The most stunning upheaval of all, however, may be what has happened to Freese, the overnight celebrity who will impact how the Cardinals carry on without Pujols. "Selfishly, I'd love to play with Albert my whole career," Freese says. "Who wouldn't? But you turn the page and move on. Now there's a different kind of excitement with this team.

"I think about [the World Series] all the time. Obviously it's the greatest experience of my life professionally. People talk about how I might not be ready [for camp] because I might sit on it. No. It's gives me more drive because I want to do it again.... And I feel like winning two is not enough."

Freese turns 29 in April and still has yet to play a full season in the bigs. Until October he was known, if at all, for unfulfilled talent. He grew up a fan of former Cardinals centerfielder Jim Edmonds while attracting college coaches and pro scouts to watch him play shortstop for Lafayette High in Wildwood, Mo., just 45 minutes from Busch Stadium. But before his senior season, Freese told them he was quitting baseball at the end of the year. He wanted to attend Missouri, but not with the full baseball ride the Tigers offered. His parents, Guy, a civil engineer, and Lynn, a retired teacher, would have to dip into a college savings fund.

"It was just me being a kid," Freese says. "I was tired of the game, tired of putting so much pressure on myself. It pushed me in the other direction. I just wanted to go to school and be a kid. I can tell you right now that if I listened to everybody else and kept playing, I don't think I'd be here. My parents were virtually the only two people on the planet who supported my decision."

Says Guy, who coached David as a youngster, "We really never questioned him. We said, 'We support you.' I know his mother always thought he would go back and play, but I didn't think he would."

Freese joined a fraternity and a flag football team, fended off another inquiry from the Missouri coach to play and came home to a summer job doing maintenance work—repairing cabinets, laying tile and the like—for the local school district. One day the job took him back to Lafayette, where a feeling suddenly came over him as he gazed upon the banners hanging in the school gym: He wanted to play again. "It might be a cheesy story ... but that was the moment that changed my life," he says. "I missed the camaraderie, the guys, everything that baseball is about."

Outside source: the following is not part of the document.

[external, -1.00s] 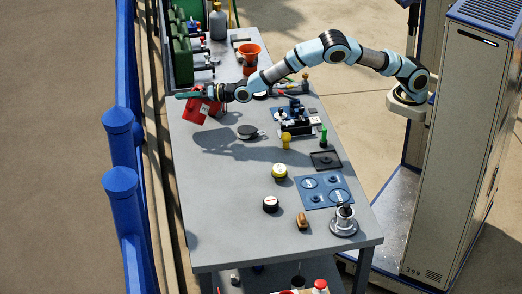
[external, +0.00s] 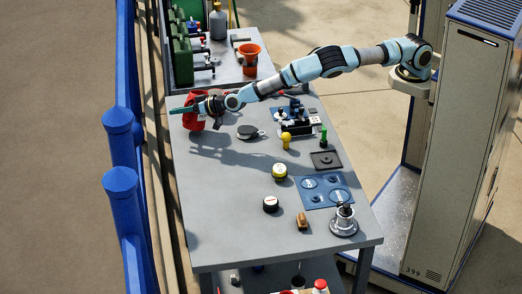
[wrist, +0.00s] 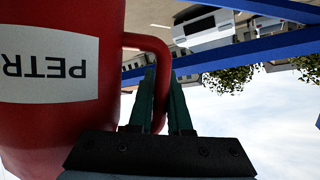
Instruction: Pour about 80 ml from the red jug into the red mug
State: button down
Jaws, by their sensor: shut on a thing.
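The red jug (external: 192,122) is at the far left edge of the grey table in the external view and looks close to upright. In the wrist view the jug (wrist: 110,30) fills the left side, with a white label reading "PETR" upside down in that picture. My gripper (external: 182,110) is shut on the jug's handle (wrist: 160,55), whose loop passes between the green fingers in the wrist view. The jug's shadow lies apart on the table, so it appears held above it. The jug's opening and contents are hidden. I cannot pick out a red mug with certainty.
A black round item (external: 247,132), a yellow knob (external: 286,141) and a blue mat (external: 324,190) lie on the table (external: 225,215). A blue railing (external: 124,190) runs along the left. The left front of the table is clear.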

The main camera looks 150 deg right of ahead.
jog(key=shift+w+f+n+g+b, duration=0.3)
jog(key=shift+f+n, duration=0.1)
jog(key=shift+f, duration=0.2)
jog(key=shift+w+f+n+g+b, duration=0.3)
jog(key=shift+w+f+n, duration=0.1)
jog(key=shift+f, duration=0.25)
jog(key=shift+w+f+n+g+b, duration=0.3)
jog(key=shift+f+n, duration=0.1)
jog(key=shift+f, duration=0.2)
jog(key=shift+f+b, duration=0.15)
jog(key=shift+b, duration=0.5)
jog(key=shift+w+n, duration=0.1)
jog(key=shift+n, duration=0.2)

Freese telephoned Tony Dattoli, the coach at St. Louis Community College--Meramec, and successfully petitioned for a roster spot. Says Dattoli, "From the first day of batting practice there was a different sound of the ball coming off his bat. I remember telling him, 'You're going to be my first major leaguer.'"

Freese tore up junior college ball and did likewise to Division I, one year later, when he transferred to South Alabama. The Padres drafted him in the ninth round in 2006 but traded him 18 months later—to his hometown Cardinals in exchange for Edmonds. Freese played so well in Triple A in '08 (.306, 26 home runs, 91 RBIs) that the Cardinals planned for him to be their starting third baseman in '09. One month before spring training, however, Freese's small SUV skidded on a patch of ice and crashed, heaving the floorboard up against his feet. The accident triggered three surgeries to his ankles and feet, limiting him to 87 major league games over the next two seasons. After the 2009 season he was arrested for DWI in suburban St. Louis with a blood alcohol level nearly three times the legal limit. He had been arrested previously for the same offense in '02, when he was underage (19).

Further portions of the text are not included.